Continue reading “Things to Read at Lunchtime on February 4, 2014”

Morning Must-Read: Harold James: In Peripheral Europe, the Past Is Not Dead: It Is Not Even Past

Harold James: Europe’s fringes appear determined to escape into the past:

Europe’s western and eastern fringes obsess about dates that recall their struggles with the core: 1914, 1815, 1709, 1707, 1704, and 1612, among others. By contrast, the European core is obsessed with transcending history, with working out institutional mechanisms for overcoming the conflicts that scarred Europe in the first half of the twentieth century.
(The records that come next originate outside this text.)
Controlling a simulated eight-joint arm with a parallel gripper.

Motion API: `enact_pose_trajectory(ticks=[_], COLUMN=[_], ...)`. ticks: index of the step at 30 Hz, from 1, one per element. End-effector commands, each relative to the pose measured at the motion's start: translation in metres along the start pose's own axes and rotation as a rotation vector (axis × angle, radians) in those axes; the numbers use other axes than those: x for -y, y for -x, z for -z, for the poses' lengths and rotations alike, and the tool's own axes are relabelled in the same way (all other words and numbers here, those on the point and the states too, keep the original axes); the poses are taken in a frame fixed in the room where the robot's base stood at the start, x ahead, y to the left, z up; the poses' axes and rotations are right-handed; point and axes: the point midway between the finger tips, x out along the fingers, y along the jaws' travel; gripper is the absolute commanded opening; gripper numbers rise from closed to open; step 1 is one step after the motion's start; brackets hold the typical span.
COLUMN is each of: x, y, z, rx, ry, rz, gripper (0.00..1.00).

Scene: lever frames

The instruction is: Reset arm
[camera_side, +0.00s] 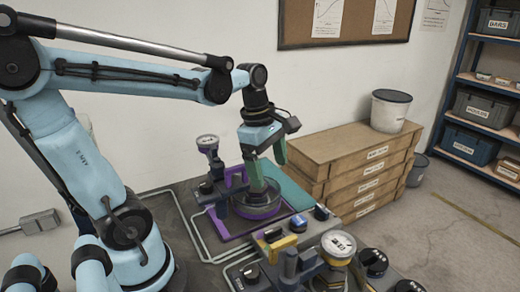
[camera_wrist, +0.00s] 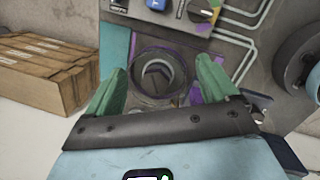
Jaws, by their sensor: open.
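My gripper (camera_side: 267,165) has green fingers and hangs over the work table, pointing down. In the wrist view its two fingers (camera_wrist: 160,90) are spread apart with nothing between them. Below and beyond them is a round dark ring-shaped fixture (camera_side: 258,203) on a purple-marked panel. The ring also shows between the fingertips in the wrist view (camera_wrist: 154,73). One finger overlaps the ring in the side view; I cannot tell whether they touch. A lever frame with a round gauge top (camera_side: 207,143) stands just left of the gripper.
Another gauge (camera_side: 338,244) and several knobs (camera_side: 374,262) stand at the table's front. A teal panel (camera_side: 290,185) lies right of the ring. Wooden crates (camera_side: 345,165) with a grey bucket (camera_side: 390,110) stand behind right. A blue shelf (camera_side: 480,90) is farther right.

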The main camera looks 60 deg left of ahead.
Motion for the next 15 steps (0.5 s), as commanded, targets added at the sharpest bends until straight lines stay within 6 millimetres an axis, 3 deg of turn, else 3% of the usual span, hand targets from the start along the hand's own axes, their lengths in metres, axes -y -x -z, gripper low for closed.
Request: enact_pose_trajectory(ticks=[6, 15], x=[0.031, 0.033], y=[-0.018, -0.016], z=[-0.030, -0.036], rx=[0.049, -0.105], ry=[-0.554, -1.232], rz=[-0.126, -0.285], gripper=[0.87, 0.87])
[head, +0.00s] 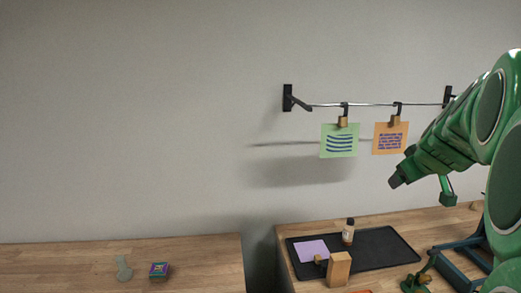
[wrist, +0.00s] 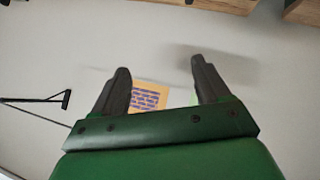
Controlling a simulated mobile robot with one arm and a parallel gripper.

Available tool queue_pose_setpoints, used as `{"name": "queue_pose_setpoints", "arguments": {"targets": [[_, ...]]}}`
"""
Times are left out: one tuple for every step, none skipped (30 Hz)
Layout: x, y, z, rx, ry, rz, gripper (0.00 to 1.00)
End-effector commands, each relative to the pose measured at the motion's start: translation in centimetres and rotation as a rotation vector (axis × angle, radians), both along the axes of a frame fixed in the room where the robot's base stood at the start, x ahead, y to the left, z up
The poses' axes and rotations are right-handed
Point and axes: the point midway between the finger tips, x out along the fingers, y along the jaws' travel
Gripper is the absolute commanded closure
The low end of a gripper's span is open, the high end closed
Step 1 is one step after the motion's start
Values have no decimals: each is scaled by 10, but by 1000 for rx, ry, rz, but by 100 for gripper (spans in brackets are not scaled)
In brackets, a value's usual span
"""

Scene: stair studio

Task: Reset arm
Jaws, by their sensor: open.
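My green arm comes in from the right in the head view, and my gripper (head: 420,190) hangs in the air in front of the wall, above the right worktop. In the wrist view my gripper (wrist: 158,85) has its two dark fingers spread apart with nothing held between them. An orange note (head: 390,138) and a green note (head: 340,141) hang by clips from a thin rail (head: 365,104) on the wall, left of my gripper. The orange note (wrist: 149,97) shows behind the fingers in the wrist view, apart from them.
The right worktop (head: 440,222) carries a black tray (head: 385,249) with a purple note (head: 311,250) and a small bottle (head: 348,232). A wooden block (head: 339,269) stands at its front edge. A gap separates the worktops.

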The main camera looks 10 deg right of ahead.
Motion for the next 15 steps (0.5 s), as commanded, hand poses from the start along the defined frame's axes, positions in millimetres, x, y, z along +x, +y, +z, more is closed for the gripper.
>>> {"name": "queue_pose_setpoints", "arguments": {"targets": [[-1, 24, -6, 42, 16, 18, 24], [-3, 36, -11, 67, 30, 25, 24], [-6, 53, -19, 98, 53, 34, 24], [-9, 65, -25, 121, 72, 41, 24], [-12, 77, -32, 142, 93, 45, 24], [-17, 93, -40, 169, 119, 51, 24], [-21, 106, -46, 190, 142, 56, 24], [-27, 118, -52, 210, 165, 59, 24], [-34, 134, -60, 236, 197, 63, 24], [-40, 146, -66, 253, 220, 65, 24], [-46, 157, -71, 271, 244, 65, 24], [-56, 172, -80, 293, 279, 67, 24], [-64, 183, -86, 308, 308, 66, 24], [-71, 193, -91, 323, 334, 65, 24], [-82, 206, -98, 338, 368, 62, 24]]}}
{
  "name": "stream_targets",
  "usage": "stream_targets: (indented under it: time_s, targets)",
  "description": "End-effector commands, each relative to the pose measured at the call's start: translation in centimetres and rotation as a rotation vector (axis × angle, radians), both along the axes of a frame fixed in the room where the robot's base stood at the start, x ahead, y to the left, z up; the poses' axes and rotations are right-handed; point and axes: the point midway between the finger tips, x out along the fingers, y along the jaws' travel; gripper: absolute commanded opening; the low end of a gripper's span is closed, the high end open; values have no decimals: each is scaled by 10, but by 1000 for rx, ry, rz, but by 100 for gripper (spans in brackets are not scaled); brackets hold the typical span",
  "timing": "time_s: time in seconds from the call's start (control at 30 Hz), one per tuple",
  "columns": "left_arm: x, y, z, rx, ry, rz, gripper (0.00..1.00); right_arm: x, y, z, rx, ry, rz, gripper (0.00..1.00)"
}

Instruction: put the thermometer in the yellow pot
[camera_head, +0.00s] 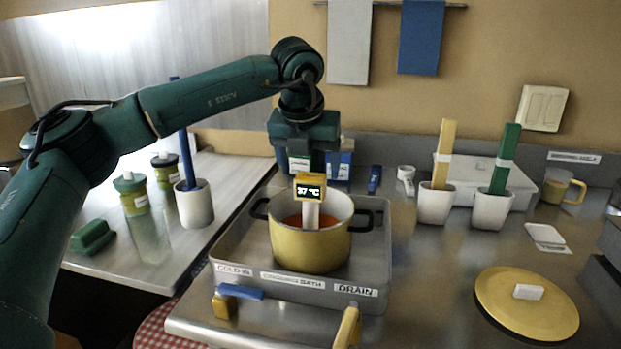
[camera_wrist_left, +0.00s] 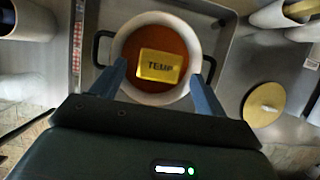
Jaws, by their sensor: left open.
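The thermometer (camera_head: 311,192) has a yellow head reading 37 °C and a pale stem. It stands upright inside the yellow pot (camera_head: 312,249), its lower end hidden by the near rim. In the left wrist view its yellow top (camera_wrist_left: 161,66), marked TEMP, shows over the red-orange liquid within the pot's pale rim (camera_wrist_left: 166,18). My left gripper (camera_head: 305,166) is above the thermometer, pointing down. In the wrist view its fingers (camera_wrist_left: 158,82) are apart, one on each side of the yellow top, with clear gaps. My right gripper is in neither view.
The pot sits in a grey metal tray (camera_head: 376,240) marked DRAIN. A yellow lid (camera_head: 526,305) lies at right. White holders (camera_head: 436,203) with upright paddles stand behind. Bottles (camera_head: 148,225) and a white cup (camera_head: 194,207) stand at left.

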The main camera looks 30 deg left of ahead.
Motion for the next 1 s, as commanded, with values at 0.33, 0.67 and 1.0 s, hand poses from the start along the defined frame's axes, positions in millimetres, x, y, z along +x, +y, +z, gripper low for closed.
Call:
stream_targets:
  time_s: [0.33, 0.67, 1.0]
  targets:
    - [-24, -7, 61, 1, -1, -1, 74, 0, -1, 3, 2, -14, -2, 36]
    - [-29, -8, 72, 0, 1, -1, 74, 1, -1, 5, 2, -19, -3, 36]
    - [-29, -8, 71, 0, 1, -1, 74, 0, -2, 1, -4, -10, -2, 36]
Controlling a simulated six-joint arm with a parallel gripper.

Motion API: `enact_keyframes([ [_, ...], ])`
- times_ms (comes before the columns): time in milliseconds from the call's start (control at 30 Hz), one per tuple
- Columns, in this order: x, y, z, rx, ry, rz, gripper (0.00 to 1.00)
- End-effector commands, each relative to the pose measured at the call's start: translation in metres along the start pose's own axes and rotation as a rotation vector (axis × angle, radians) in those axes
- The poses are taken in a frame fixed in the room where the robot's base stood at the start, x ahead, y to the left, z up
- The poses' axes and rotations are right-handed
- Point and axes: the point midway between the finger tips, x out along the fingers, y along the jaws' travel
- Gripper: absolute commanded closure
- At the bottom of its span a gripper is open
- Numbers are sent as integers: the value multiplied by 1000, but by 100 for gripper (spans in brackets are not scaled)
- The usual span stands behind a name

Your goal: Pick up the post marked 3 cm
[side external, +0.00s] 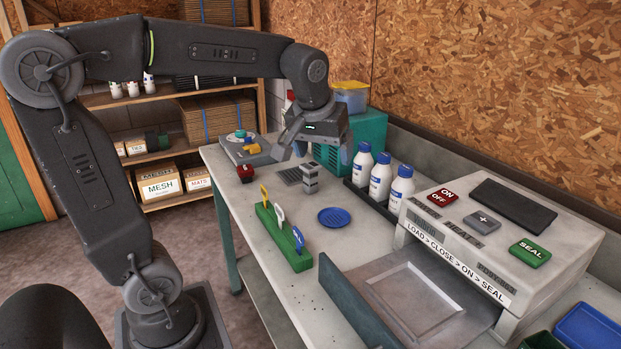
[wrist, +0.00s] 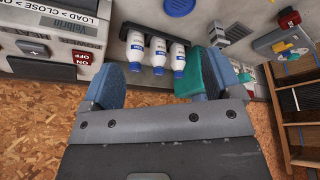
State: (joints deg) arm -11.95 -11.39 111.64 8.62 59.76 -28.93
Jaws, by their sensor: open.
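A green rack (side external: 285,238) on the table holds three upright tagged pieces in a row: a yellow one (side external: 264,195), a white one (side external: 280,215) and a blue one (side external: 298,239). Any marks on them are too small to read, so I cannot tell which is the 3 cm post. The rack is not visible in the wrist view. My gripper (side external: 316,152) is open and empty, raised above the back of the table, behind the rack. Its two blue-grey fingers are spread wide in the wrist view (wrist: 152,82).
Several white bottles (side external: 381,176) with blue caps stand in a dark tray along the wall. A blue disc (side external: 334,217) and a grey block (side external: 310,180) sit near the rack. A sealing machine (side external: 490,240) fills the right side. A shelf stands behind.

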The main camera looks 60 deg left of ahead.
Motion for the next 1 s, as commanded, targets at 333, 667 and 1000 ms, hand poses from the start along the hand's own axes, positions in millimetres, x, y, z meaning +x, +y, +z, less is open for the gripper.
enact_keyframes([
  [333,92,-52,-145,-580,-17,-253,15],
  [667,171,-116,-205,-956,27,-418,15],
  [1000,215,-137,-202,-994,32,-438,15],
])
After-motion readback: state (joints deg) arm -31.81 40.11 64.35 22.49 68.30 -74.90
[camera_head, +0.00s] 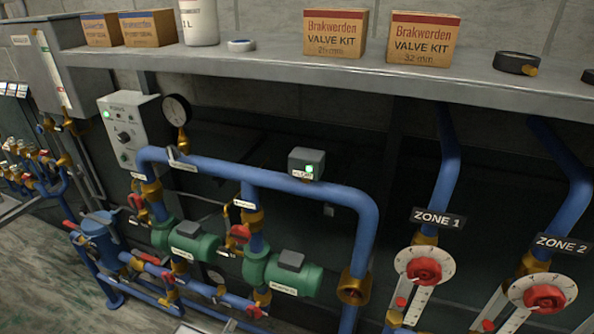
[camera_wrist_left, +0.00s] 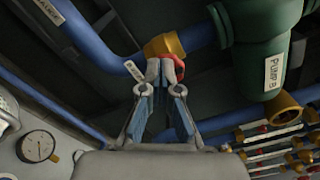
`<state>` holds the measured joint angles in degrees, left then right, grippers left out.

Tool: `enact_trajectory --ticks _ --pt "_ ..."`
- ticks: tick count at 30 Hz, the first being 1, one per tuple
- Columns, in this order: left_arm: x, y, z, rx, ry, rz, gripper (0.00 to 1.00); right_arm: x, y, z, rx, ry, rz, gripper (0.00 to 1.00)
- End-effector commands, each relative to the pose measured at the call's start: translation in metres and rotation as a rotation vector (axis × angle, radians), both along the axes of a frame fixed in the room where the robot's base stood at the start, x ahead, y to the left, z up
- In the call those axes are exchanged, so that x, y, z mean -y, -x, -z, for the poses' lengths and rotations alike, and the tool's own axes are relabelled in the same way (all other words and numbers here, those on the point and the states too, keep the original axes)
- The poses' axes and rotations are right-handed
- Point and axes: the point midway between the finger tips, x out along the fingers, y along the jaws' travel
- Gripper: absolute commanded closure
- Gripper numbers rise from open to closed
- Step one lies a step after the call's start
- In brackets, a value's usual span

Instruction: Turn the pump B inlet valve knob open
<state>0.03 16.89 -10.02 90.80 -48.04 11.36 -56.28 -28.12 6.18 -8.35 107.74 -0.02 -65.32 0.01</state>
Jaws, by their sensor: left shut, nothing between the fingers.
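In the left wrist view, my left gripper (camera_wrist_left: 164,72) is shut, its fingertips together at a brass valve body (camera_wrist_left: 164,45) on a blue pipe. A red valve knob (camera_wrist_left: 178,70) shows partly behind and beside the fingertips; I cannot tell whether they touch it. The green pump marked PUMP B (camera_wrist_left: 270,60) is up and right of the fingers. In the head view, two green pumps stand below the blue pipework; the right one (camera_head: 290,276) has a red handle (camera_head: 238,235) above it. I cannot make out either gripper in the head view.
A blue header pipe (camera_head: 270,178) runs above the pumps. A grey shelf (camera_head: 270,72) with boxes overhangs them. A pressure gauge (camera_wrist_left: 38,146) and a bank of red-handled valves (camera_wrist_left: 275,150) flank the gripper in the left wrist view. Zone dials (camera_head: 425,268) are at right.

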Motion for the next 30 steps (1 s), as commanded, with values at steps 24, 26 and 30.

The European integration project is a sort of liberation from the pressures and constraints of the past…. Is the European center currently too naive, or too idealistic? Is it really possible to escape from history? Or, on the contrary, is there something odd in the way that the European fringes obsessively resort to historical milestones?…. De Gaulle and Churchill knew plenty about war, and they wanted to transcend the blood-soaked legacy of Poltava, Blenheim, and Waterloo. They viewed history as offering concrete lessons about the necessity of escaping from the past. Today, Europe’s fringes, by contrast, appear determined to escape into it.